ACP Leaders Summit Chair and Papua New Guinea Prime Minister Peter O’Neill said if ACP is to stay relevant the Groupings vision needs to change to keep up with today’s changing world.

“As one of the biggest international groupings, it is frustrating to see that ACP economic relations have not fundamentally changed and that the political significance of the ACP Group is still marginal.”

He said ACP should focus on trade and investment, increase political dialogue and advocacy, and diversify development and international cooperation.

“We lack trade and investment vertically and horizontally within the Africa-Caribbean-Pacific region. The Group should seriously embark on greater intra-ACP cooperation among ACP member states, firstly starting within the six sub regions of the ACP.
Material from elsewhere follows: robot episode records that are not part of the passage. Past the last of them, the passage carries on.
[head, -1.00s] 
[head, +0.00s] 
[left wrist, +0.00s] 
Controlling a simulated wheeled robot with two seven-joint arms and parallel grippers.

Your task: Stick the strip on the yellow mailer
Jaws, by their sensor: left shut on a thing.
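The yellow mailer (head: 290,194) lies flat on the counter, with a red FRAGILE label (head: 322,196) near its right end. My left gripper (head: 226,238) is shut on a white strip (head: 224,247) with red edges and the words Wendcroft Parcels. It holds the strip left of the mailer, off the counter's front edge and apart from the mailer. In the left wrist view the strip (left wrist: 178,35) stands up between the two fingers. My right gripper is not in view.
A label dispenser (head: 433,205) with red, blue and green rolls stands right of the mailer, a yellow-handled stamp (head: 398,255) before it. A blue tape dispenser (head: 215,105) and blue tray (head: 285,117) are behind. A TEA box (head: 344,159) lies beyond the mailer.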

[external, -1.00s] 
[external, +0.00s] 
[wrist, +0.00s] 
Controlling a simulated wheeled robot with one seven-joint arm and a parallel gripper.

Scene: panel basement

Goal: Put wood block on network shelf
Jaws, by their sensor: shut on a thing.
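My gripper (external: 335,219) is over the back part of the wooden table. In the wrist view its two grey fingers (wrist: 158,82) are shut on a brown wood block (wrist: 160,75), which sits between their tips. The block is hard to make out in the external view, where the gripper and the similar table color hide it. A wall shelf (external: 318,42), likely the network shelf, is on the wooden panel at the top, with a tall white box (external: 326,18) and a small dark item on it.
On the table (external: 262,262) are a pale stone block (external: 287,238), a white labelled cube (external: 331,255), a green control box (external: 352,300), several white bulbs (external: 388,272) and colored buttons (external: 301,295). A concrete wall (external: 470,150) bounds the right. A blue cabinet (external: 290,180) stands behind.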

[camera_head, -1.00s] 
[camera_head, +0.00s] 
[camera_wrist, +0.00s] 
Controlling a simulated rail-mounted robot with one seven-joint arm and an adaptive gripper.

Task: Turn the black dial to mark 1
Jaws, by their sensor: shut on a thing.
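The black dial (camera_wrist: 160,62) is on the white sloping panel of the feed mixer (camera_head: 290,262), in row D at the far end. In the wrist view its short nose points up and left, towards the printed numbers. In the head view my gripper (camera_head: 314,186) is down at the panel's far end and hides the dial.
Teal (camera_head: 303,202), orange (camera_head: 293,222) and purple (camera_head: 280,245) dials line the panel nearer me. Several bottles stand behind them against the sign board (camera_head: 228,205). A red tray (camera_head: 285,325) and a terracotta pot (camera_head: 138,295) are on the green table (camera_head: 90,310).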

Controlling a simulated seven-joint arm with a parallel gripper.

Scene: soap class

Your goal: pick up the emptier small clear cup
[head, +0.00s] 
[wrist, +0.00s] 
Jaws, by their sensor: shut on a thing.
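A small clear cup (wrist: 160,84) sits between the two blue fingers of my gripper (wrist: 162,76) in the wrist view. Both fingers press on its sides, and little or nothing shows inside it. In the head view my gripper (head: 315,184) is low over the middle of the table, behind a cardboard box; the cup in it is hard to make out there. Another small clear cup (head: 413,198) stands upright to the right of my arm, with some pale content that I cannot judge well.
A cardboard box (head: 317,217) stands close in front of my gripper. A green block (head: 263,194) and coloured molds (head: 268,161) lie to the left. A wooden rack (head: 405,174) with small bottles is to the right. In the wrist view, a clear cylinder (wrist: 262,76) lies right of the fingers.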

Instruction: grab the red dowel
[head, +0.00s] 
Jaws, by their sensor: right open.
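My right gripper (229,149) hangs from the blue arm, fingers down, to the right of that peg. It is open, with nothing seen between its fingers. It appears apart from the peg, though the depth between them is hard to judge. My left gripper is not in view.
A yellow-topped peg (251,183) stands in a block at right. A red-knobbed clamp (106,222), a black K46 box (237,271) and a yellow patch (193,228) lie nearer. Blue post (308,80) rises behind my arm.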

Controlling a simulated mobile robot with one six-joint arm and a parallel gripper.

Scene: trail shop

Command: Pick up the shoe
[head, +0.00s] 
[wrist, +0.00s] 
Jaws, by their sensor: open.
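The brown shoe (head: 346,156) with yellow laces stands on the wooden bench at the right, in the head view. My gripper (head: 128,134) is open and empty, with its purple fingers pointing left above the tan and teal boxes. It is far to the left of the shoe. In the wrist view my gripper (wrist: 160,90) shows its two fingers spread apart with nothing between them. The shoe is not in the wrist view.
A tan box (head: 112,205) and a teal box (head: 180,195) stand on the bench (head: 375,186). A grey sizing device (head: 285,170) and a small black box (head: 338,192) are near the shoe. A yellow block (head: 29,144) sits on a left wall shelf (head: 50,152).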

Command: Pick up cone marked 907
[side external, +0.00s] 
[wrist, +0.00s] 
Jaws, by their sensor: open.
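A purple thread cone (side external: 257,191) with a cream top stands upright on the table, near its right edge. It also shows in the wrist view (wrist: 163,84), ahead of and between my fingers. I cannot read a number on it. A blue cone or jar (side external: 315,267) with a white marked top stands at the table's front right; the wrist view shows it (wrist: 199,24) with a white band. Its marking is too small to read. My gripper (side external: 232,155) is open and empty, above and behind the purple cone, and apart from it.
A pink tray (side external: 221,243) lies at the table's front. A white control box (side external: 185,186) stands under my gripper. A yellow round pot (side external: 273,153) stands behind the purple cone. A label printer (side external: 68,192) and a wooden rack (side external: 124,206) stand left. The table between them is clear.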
“If ACP is to be relevant and responsive to its members given the rapid rate of globalisation, it requires a major restructure in order to change its core business to one that is trade and investment oriented.”

“As we know, multilateral forums such as the WTO, APEC and ASEAN have undertaken reforms to keep up to speed with trade and investment as new engines of global trade.”

“For these reasons, many countries are teaming up into trading blocks and these re manifested in the establishment of Free Trade Agreement/Regional Trade Agreements in order for them to gain trade and investment market benefits.”

“It is incumbent on ACP Leaders and stakeholders to start the conversation going forward or whether the organisation remains as it is or undertake structural reforms to keep pace with the rapid globalising trend,” O’Neill told leaders.